A mainstay in the Abu Dhabi Ocean Racing tapestry for months as a reserve crew member and shore-crew supporter, he would miss this China stopover because of mild cost-cutting.
In his unsettling uncertainty, he thought he might try something in the Caribbean.
The phone rang with a blocked number, and the Abu Dhabi skipper Ian Walker spoke, and Paul Willcox figured Walker would give the bad news that he had to take Willcox off his retainer.
"We need you in China," Walker said instead. "Are you available?" As words rolled in, he heard Walker say, "We need you for this leg and probably for the rest of the race."
A thought flashed: Did you really just ask me if I am available?
The Abu Dhabi crew member Andrew Lewis had left the team for family reasons, and here came Willcox, who by yesterday afternoon sat aboard Azzam toiling, a sight familiar through three stopovers but unexpected here. "I was quite shocked, actually," Willcox said. "I think I still am, actually."
Soon he said, "It takes you a long time to sort of register that you're actually doing what you've been dreaming of doing your whole life."
He will sail Leg 4 to Auckland, New Zealand, and the transition should be as seamless as transitions get.
"He has sailed on our boat probably more than a lot of the racing team," Walker said.
An award-winning South African who can tell about malevolent seas off the South African/Namibian coast, Willcox had a brief stint with Team Russia's truncated bid in the 2008/09 Volvo Ocean Race. He contacted Walker in the summer of 2010. Walker happened to be home in England, so he met Willcox for a coffee.
"I liked him," Walker said, and across the autumn and winter Willcox made three trips to Abu Dhabi, helping out and trying out as an under-30 sailor.
He did not get that, but as reserve he sailed with the crew from Cascais, Portugal, to Alicante, Spain, and in the In-Port Race in Spain on October 29, when Lewis went home to Hawaii for his daughter's birth.
Then he followed his long and trying path home again after the Abu Dhabi stopover, cycled to maintain fitness and resumed wondering.
The clock ticked. By the next Volvo Ocean Race, he would exceed age 30, rendering the opportunities even scarcer than usual. Old doubts howled. Should he do something else? Get a "real job", as he put it?
In one phone call came one "massive stepping stone", as he also put it. And an ensuing phone call brought a deeply meaningful conversation with his long-supportive father in Johannesburg.

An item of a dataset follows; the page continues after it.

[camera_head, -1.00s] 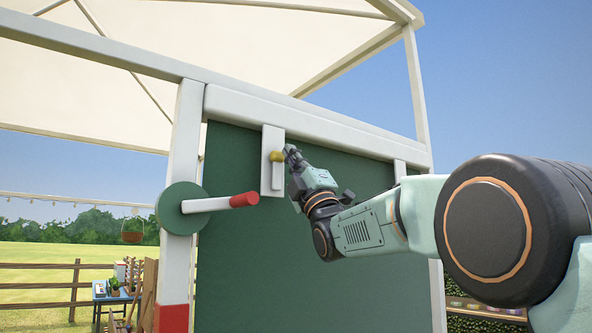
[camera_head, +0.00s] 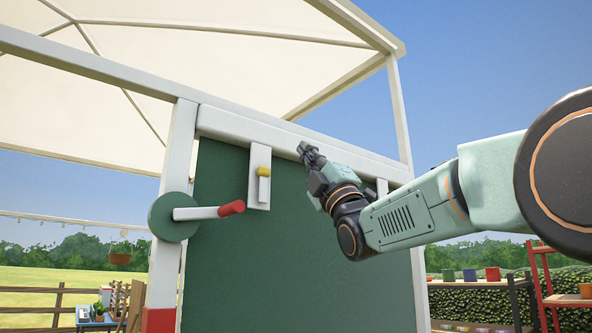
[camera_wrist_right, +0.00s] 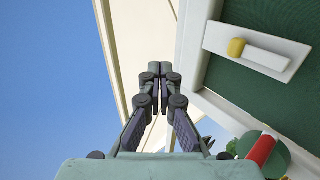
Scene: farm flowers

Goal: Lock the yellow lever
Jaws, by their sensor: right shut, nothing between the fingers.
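The yellow lever (camera_head: 264,171) is a small yellow knob on an upright white plate (camera_head: 258,197), fixed to the green panel's white top frame. In the right wrist view the yellow knob (camera_wrist_right: 236,47) shows at the upper right, with a white bar beside it on the plate. My right gripper (camera_head: 306,149) is to the right of the plate and a little higher, in front of the white frame. It is shut and empty, clear of the lever. In the right wrist view its fingertips (camera_wrist_right: 161,72) are together. My left gripper is not in view.
A white crank with a red handle (camera_head: 231,208) sticks out from a green disc (camera_head: 172,217) on the post, left of and below the lever. The green panel (camera_head: 300,260) fills the middle. A cream canopy (camera_head: 230,70) is overhead. Shelves with pots (camera_head: 470,275) stand at the right.

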And here in China, Walker stressed yesterday that Willcox had "done exactly the right thing", keeping head down, staying fit et al. "I'm genuinely pleased for him," Walker said. "I really am."
Meanwhile, Leg 4 of the race will start as planned. From there, nobody knows.

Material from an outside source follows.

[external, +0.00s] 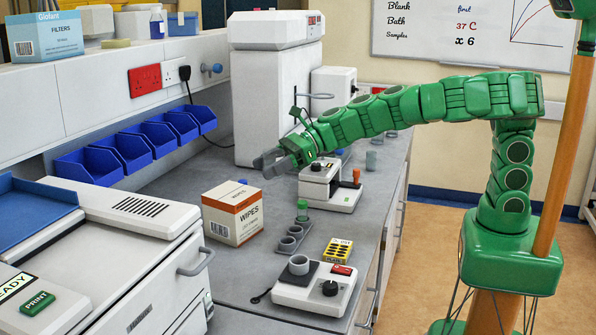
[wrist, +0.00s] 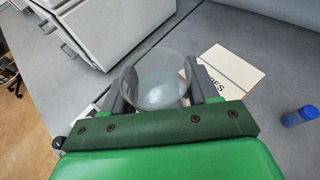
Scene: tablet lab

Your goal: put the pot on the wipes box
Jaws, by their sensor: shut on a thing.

Race officials retain the possibility for unusual directives early on, owing to merciless conditions forecast for the South China Sea.
Even with a tropical depression likelier than a tropical cyclone, the chief meteorologist of the race, Gonzalo Infante, wrote in an e-mail: “The problem is that the combination of a northeasterly monsoon surge with the tropical depression can make the South China Sea far from sailable, since the sea state can be very, very tough.”

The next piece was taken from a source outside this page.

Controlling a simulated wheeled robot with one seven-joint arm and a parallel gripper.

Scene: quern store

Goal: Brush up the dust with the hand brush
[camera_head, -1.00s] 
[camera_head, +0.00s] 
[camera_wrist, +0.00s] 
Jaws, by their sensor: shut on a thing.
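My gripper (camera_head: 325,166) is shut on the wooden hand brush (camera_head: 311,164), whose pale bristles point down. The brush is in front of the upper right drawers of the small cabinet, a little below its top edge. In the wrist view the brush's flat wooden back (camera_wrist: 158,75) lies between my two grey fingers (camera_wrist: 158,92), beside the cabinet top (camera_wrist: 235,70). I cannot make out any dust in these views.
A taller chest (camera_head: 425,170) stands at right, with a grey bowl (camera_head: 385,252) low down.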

For the 5,200 nautical miles from Sanya to Auckland the early stages promise by far the severest conditions the fleet has faced across four months. The disturbance “is between here and Luzon” in the Philippines, the Abu Dhabi Ocean Racing skipper Ian Walker said.
"We have no choice, if we want to go to Auckland, but to sail through the wind," anticipated at 40 knots and gusting.
Said Walker: "It is a decision for Volvo, how much risk it wants to take with the fleet," even while skippers will have input.
As compared with the tumultuous Leg 4 from Singapore to Qingdao in the 2008/09 race, this threat has both similarity (same region) and contrast (circumstances).
“The big difference with the last race is that first of all, you could always go hide around the Philippines,” said Ken Read, the Puma skipper, whose previous entry did just that. “That’s a big difference because here; we have to go out to the South China Sea and there’s no hiding.”
As for similarity, “It was relentless,” Read said. “This place is relentless. Quite frankly, it’s not a great place to go sailboat racing this time of year. It’s a great place to visit, but the South China Sea this time of year is no bargain.”